§ **Problem to work on**
Set aside the pictures and output only the lines from the one containing "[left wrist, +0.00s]" up to and including the one containing "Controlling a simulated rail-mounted".

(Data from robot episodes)
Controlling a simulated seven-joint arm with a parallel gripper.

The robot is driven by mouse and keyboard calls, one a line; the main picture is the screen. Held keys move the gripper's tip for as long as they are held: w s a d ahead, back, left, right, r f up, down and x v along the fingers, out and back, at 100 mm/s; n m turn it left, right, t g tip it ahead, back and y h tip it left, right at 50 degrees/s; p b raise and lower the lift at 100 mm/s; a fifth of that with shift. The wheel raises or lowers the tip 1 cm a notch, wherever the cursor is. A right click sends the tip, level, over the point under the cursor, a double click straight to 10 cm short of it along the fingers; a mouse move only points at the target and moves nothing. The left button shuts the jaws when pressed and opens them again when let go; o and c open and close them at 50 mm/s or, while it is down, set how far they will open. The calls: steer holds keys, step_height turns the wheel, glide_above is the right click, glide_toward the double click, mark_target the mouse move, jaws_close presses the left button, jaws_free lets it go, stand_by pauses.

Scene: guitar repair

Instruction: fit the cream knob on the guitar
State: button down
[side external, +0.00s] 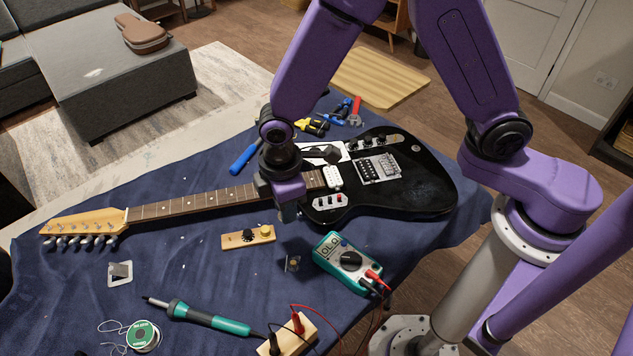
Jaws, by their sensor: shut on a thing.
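The black guitar (425,190) lies on the blue cloth, its neck pointing left. My gripper (289,213) points down by the guitar's near edge, left of that plate. It is shut on a small thing hidden by the fingers, most likely the cream knob; I cannot see its shape or tilt.
A teal multimeter (346,262) with red leads lies near the guitar's front edge. A small metal part (292,263) lies left of it. A soldering iron (205,318) and solder spool (143,336) are at the front; pliers (312,126) lie behind the guitar. Cloth at left is mostly clear.

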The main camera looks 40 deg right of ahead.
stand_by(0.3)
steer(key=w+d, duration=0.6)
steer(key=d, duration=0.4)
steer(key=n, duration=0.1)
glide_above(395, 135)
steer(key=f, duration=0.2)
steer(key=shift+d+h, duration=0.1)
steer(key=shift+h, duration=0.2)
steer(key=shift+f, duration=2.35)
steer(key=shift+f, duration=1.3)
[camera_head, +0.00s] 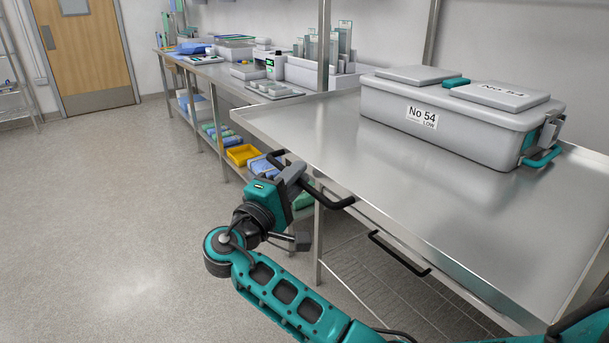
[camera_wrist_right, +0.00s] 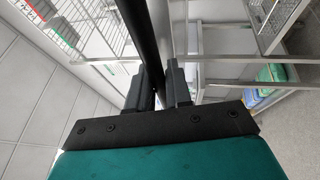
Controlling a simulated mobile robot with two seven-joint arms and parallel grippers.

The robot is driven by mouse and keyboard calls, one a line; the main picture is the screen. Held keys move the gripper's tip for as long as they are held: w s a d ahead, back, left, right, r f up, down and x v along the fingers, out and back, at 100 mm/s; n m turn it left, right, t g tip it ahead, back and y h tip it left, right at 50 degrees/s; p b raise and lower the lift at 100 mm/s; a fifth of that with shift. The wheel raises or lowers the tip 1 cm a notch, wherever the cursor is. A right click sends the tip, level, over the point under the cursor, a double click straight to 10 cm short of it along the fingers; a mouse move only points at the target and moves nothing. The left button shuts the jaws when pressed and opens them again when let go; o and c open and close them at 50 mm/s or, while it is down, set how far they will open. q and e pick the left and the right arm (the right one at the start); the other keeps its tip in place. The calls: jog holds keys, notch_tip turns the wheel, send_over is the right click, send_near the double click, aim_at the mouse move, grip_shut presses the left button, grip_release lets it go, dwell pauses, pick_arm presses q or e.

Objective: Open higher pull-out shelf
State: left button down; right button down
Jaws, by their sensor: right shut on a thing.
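My right gripper (camera_head: 297,176) is shut on a long black bar handle (camera_head: 335,200) at the front left edge of the steel table. In the right wrist view the black bar (camera_wrist_right: 148,40) runs up between the two dark fingers (camera_wrist_right: 160,88). A second black handle (camera_head: 400,254) sits lower and to the right, below the table's front edge, with no gripper on it. Wire shelving (camera_head: 385,292) shows under the table. How far the higher shelf is out cannot be told. My left gripper is not in view.
A grey lidded box marked No 54 (camera_head: 465,135) stands on the steel tabletop (camera_head: 330,130). A bench behind holds instruments and trays, with a yellow bin (camera_head: 242,154) below. The floor (camera_head: 100,220) to the left is clear.

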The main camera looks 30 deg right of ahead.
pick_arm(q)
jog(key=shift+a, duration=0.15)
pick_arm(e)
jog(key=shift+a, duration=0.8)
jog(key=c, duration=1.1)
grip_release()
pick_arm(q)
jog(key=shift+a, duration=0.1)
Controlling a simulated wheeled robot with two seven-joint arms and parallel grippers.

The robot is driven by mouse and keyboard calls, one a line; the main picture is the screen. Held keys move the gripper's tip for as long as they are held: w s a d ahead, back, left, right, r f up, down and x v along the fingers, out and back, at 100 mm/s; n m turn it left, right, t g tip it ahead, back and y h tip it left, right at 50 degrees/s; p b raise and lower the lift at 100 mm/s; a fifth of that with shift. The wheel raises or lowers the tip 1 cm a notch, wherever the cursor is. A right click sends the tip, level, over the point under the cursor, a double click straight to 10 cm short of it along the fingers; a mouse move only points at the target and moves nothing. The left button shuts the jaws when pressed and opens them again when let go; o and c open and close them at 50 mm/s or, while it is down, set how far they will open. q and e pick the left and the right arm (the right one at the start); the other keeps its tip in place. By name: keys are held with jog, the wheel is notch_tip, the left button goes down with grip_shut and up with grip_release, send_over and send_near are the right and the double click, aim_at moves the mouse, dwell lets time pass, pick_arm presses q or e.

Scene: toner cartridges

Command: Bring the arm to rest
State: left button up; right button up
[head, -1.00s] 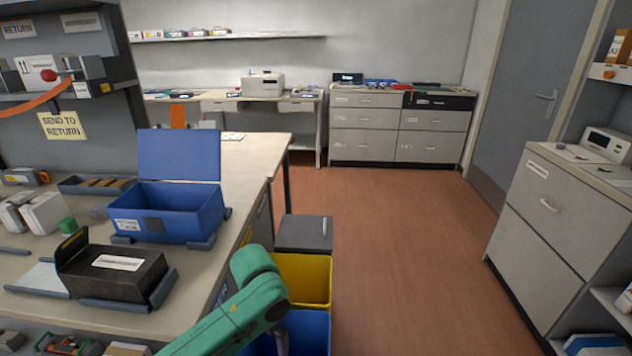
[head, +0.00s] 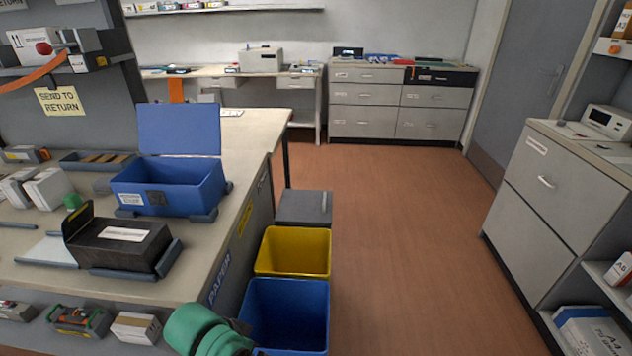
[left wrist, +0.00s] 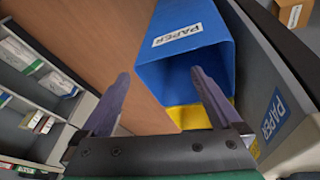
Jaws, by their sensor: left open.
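My left arm shows as a green link at the bottom edge of the head view, in front of the blue bin (head: 290,318). My left gripper (left wrist: 158,92) is seen in the left wrist view with its two dark fingers spread apart and nothing between them. The blue bin, labelled PAPER, also shows there just beyond the fingers (left wrist: 190,40). The fingertips are out of the head view. My right gripper is in neither view.
A yellow bin (head: 292,250) stands behind the blue one, beside the workbench (head: 165,292). On the bench are an open blue box (head: 168,190) and a black cartridge box (head: 118,240). The brown floor (head: 400,230) to the right is clear up to the grey cabinet (head: 548,195).

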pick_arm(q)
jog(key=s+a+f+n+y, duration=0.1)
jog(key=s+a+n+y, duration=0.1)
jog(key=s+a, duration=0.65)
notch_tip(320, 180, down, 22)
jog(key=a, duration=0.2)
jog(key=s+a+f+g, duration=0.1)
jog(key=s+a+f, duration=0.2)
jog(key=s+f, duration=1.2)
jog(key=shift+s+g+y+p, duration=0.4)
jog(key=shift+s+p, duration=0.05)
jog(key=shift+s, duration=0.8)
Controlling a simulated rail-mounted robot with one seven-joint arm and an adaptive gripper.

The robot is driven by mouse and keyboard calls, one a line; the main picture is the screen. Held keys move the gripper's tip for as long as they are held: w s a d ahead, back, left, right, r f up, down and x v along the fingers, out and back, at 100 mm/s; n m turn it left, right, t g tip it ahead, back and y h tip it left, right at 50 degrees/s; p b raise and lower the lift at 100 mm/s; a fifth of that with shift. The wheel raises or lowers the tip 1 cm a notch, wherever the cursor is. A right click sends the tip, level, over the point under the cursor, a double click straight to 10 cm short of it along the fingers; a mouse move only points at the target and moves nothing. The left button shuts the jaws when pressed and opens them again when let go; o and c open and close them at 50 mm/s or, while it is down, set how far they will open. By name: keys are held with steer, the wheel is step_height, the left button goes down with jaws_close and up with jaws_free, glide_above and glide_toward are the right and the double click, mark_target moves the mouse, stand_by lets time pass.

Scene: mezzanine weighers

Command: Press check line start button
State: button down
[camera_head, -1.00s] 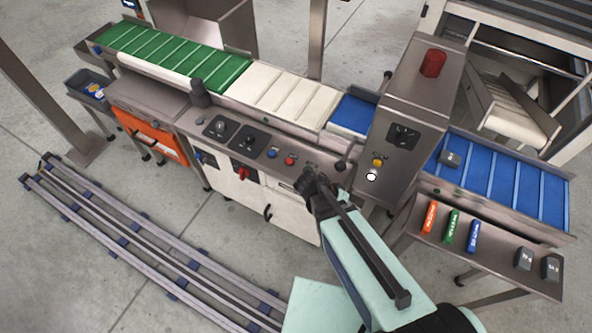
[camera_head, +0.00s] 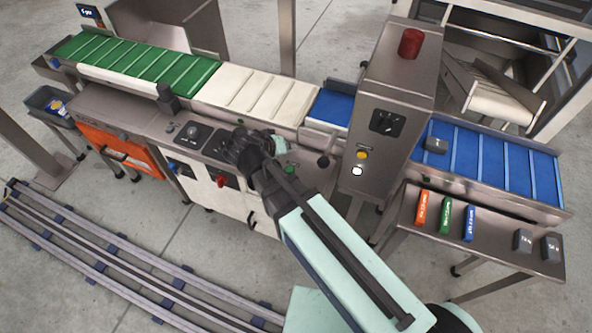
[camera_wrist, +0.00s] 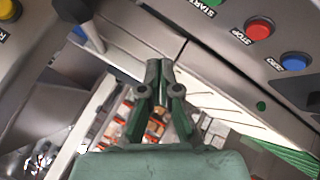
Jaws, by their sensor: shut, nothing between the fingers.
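A green button labelled START (camera_wrist: 212,3) is at the top edge of the wrist view, partly cut off. A red STOP button (camera_wrist: 259,28) and a blue button (camera_wrist: 294,63) sit beside it. In the head view a green button (camera_head: 291,169) shows on the console just right of my arm; its red and blue neighbours are hidden behind the arm. My gripper (camera_head: 238,145) is over the console, left of that green button. In the wrist view its fingers (camera_wrist: 159,68) are shut and empty, apart from the buttons. I cannot tell its height above the panel.
The grey tower (camera_head: 392,90) right of the console carries a yellow button (camera_head: 362,155), a white button (camera_head: 357,171) and a red beacon (camera_head: 411,43). A black knob (camera_head: 323,160) stands near the green button. A side table (camera_head: 490,258) holds coloured and grey blocks.

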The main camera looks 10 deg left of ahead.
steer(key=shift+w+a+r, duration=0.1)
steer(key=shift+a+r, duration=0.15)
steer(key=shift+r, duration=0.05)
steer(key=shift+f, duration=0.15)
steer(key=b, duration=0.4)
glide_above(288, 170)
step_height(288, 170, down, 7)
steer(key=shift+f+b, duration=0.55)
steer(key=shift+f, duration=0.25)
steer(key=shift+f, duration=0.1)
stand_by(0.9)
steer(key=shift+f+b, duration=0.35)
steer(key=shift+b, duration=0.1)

§ **Solution to the problem**
[left wrist, +0.00s] 
Jaws, by their sensor: left open.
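My left arm shows as a green link at the bottom edge of the head view, in front of the blue bin (head: 290,318). My left gripper (left wrist: 158,92) is seen in the left wrist view with its two dark fingers spread apart and nothing between them. The blue bin, labelled PAPER, also shows there just beyond the fingers (left wrist: 190,40). The fingertips are out of the head view. My right gripper is in neither view.
A yellow bin (head: 292,250) stands behind the blue one, beside the workbench (head: 165,292). On the bench are an open blue box (head: 168,190) and a black cartridge box (head: 118,240). The brown floor (head: 400,230) to the right is clear up to the grey cabinet (head: 548,195).

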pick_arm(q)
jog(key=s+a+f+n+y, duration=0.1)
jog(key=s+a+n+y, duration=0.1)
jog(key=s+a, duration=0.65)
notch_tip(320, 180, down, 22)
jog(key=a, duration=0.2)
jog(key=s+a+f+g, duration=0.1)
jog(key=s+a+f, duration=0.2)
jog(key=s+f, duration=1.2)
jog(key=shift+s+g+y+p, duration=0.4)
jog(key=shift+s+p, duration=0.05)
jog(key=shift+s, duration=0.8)
Controlling a simulated rail-mounted robot with one seven-joint arm and an adaptive gripper.

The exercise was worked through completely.